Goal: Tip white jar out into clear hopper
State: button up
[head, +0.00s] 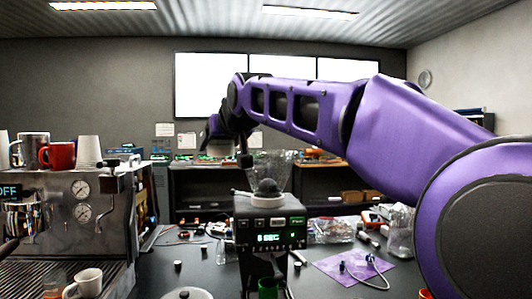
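The clear hopper (270,165) stands on top of a black grinder (270,228) with a green lit display, in the middle of the head view. A dark rounded shape and a pale ring show at its base. My purple arm reaches in from the right, and its dark end with my gripper (246,160) is at the hopper's upper left. The fingers are small and dark, so I cannot tell if they are open or shut. I cannot make out a white jar in or near the gripper.
A steel espresso machine (60,215) with cups on top fills the left. A white round object (188,293) is cut off at the bottom edge. A purple mat (352,266) with small parts lies right of the grinder. Loose parts clutter the dark bench behind.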

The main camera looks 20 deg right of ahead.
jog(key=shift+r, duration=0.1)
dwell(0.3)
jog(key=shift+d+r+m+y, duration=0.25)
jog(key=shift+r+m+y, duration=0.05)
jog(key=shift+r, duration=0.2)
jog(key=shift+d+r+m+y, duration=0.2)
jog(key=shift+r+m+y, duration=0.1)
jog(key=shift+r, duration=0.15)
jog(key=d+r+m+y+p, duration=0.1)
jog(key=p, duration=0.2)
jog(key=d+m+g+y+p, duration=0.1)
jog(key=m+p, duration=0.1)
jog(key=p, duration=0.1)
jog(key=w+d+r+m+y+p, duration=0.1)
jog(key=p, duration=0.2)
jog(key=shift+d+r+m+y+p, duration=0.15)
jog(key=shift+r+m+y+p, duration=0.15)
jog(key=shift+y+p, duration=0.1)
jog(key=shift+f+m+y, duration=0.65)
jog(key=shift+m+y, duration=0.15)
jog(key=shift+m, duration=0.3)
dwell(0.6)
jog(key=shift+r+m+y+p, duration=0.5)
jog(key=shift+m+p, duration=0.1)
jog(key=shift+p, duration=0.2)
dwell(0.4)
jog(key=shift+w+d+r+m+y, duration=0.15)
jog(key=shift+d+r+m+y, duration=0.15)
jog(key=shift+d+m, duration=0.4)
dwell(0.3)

:: DESCRIPTION OF THE TASK ::
Without the pictures, print the whole listing exactly as given.

:: COMPLETE ANSWER ::
Goal: Tip white jar out into clear hopper
State: button up
[head, +0.00s] 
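The clear hopper (270,165) stands on top of a black grinder (270,228) with a green lit display, in the middle of the head view. A dark rounded shape and a pale ring show at its base. My purple arm reaches in from the right, and its dark end with my gripper (246,160) is at the hopper's upper left. The fingers are small and dark, so I cannot tell if they are open or shut. I cannot make out a white jar in or near the gripper.
A steel espresso machine (60,215) with cups on top fills the left. A white round object (188,293) is cut off at the bottom edge. A purple mat (352,266) with small parts lies right of the grinder. Loose parts clutter the dark bench behind.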

The main camera looks 20 deg right of ahead.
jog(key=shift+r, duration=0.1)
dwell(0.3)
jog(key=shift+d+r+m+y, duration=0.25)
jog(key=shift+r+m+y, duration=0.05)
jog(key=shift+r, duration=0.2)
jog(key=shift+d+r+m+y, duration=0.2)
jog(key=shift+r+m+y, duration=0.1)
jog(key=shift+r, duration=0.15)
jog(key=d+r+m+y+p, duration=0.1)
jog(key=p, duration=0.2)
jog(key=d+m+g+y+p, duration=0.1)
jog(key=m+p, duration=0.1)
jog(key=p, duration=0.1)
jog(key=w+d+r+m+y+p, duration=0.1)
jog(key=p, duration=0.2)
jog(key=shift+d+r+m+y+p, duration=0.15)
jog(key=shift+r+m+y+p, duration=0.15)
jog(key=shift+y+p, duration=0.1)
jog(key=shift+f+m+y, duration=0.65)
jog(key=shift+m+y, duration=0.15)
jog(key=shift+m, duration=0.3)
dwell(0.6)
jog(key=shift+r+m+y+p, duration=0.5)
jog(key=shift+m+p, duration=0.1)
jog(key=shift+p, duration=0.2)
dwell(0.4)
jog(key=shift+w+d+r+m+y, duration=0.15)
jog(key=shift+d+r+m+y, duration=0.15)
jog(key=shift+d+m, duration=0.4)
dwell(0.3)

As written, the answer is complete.